A chuva apertou. Os tempos começaram a subir dramaticamente. Mesmo com intermediários, ninguém chegava nem perto de Vettel, o espertinho do Q2. Magnussen colocou “wets”, os chamados “pneus biscoito”, para chuva forte — chamarei os intermediários, doravante, de “bolachas”, que como todos sabem, especialmente em São Paulo, são diferentes de “biscoitos”; no Rio, é tudo “biscoito”, um inferno.
Quem estava fora do Q3 teve de fazer isso: colocar “biscoitos” no lugar de “bolachas”. Faltavam 4min para o fim da sessão. Um deles era Ricciardo. Da turma da frente, era o único em apuros. Mas seria muito difícil baixar os tempos. Especialmente no último setor, tinha água demais. Pelo rádio, o engenheiro de Alonso perguntou qual pneu ele queria colocar. “Sei lá, coloca o que quiser. Acho melhor voltar para o box”, respondeu o desolado espanhol, para arrematar: “Com ‘wets’ dá para ir, mas se eu for 25s mais lento vou ficar andando para nada. Mesmo se eu colocar uma turbina de foguete vou continuar em P11″. Alonso é demais.
Fernandinho acabou mesmo em P11, seguido por Ricciardo, Hülkenberg, Ericsson e Stroll, que a ele se juntaram na segunda degola. Gasly em quinto e Hartley em sétimo foram as grandes surpresas do Q2, colocando os dois carrinhos da Toro Rosso entre os dez primeiros.
A grande dúvida para o Q3 era: será que vai dar para usar intermediários em algum momento dos 12 minutos da sessão? Parou de chover forte, mas ainda pingava com intensidade em alguns trechos da área do autódromo. Olhando para cima se viam algumas réstias de sol e céu azul, é verdade. Não haveria tempo suficiente, porém, para drenar a água espalhada pelo circuito. O jeito foi mesmo sair de “biscoitos” — não “bolachas”, sejamos bem claros. A parte final da volta estava particularmente ensopada.
Verstappinho foi o primeiro a fechar volta em um altíssimo 1min38s923. Hamilton era quem parecia mais à vontade no aguaceiro magiar. Fez uma volta em 1min36s648. Mas logo depois a massa finlandesa que sempre acompanha o GP da Hungria nas arquibancadas se levantou e urrou de alegria: Raikkonen cravou 1min36s186. Quase meio segundo mais rápido que o inglês.

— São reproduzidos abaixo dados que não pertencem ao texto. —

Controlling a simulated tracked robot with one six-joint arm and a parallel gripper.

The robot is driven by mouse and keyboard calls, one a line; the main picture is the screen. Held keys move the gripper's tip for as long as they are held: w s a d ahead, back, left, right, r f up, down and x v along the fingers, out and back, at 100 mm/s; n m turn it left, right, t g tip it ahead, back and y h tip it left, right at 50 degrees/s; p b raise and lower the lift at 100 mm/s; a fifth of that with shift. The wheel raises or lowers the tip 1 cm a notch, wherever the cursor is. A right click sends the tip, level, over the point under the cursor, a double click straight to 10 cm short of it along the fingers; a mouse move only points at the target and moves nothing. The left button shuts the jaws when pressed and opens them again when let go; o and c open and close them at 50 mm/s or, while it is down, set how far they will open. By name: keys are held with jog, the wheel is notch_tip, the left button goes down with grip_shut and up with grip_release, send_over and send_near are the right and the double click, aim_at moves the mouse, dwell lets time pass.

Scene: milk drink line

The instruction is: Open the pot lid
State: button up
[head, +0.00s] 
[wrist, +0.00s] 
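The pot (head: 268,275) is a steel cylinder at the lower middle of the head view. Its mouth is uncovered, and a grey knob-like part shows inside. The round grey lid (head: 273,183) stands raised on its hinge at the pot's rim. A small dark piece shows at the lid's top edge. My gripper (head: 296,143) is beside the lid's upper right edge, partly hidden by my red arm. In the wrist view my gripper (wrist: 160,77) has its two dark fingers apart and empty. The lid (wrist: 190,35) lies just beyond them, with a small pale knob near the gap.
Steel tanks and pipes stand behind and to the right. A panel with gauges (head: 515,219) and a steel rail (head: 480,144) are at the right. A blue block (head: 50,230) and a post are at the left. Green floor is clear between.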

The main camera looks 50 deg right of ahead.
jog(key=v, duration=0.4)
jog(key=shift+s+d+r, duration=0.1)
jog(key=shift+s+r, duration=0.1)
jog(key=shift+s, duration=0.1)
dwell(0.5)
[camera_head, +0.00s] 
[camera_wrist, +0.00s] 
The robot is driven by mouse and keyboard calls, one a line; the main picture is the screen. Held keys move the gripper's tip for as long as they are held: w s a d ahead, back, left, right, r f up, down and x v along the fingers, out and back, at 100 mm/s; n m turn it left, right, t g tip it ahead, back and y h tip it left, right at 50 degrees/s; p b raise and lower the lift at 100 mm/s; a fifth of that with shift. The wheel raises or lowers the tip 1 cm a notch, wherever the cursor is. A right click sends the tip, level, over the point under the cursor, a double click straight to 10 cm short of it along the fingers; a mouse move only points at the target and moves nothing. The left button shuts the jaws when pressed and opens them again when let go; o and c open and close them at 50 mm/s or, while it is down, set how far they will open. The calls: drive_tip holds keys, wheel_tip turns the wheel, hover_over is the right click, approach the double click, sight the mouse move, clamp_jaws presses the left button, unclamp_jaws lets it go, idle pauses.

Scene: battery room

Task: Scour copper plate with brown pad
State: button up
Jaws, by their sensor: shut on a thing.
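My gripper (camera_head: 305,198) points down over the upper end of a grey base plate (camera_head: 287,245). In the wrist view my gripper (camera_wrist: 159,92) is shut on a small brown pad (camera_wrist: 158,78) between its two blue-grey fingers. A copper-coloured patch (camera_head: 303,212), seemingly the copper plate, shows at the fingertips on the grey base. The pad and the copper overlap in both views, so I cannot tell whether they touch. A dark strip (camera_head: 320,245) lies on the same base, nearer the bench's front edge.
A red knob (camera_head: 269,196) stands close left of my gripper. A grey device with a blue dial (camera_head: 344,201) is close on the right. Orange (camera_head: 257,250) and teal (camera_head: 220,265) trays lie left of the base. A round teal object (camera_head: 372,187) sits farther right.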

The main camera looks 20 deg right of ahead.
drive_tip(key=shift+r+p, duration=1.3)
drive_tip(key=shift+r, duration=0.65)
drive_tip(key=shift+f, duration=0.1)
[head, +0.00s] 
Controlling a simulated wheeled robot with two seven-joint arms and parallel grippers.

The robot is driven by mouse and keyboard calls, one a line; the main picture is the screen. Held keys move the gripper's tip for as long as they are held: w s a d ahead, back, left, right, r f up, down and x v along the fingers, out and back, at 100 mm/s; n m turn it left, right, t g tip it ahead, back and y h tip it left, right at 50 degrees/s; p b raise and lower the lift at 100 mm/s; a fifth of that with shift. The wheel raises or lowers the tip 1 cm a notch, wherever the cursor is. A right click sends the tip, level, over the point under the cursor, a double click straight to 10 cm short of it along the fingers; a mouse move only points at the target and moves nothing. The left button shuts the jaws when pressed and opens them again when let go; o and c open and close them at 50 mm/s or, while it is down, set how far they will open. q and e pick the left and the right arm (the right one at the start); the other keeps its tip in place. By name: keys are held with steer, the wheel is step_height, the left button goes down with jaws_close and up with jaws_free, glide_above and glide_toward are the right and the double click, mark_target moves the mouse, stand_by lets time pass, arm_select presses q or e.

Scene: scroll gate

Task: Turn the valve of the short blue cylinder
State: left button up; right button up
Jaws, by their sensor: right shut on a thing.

Vettel veio logo depois e passou 0s024 atrás. Não deu para ele. Mas no apagar das luzes, como diziam os velhos locutores, vieram Bottas — os finlandeses urraram de novo — e… ele, Hamilton. O cara meteu 1min35s658 no cronômetro. Seu engenheiro se esgoelou. “Puta volta do caralho, puta que pariu, você é foda!”, falou (com palavras ligeiramente diferentes, reconheço). “Foi boa?”, perguntou Lewis modestamente.
Foi, foi muito boa. Foi exatamente 0s260 mais boa que a de Bottas e 0s528 mais boa que a de Raikkonen. “Mais boa” não se deve falar, é feio. Mas eu gosto. “Melhor” já é quase um clichê, muito desgastado. “Mais boa” é mais legal. Vou adotar. Vettel terminou em quarto, com Sainz Jr. em quinto, Gasly em sexto, Verstappen em sétimo, Hartley em oitavo, Magnussen em nono e Grosjean fechando o top-10. A Red Bull foi, sim, uma decepção — antes que me perguntem. A filial Toro Rosso, em compensação, uma alegria.
“A Ferrari foi mais rápida o fim de semana todo, mas os céus se abriram e o jogo ficou mais justo”, declamou do alto das Colinas de Golã o líder do Mundial. Foi a 77ª pole de sua carreira, quinta no ano. Faz da Mercedes favorita para a vitória amanhã? Ah, depende de um monte de coisa. No seco, não sei não. No molhado, certamente. Se Hamilton disparar sem spray na cara, ninguém mais pega. Do contrário, vai ter briga. Nos dois casos, vai ser uma corrida legal.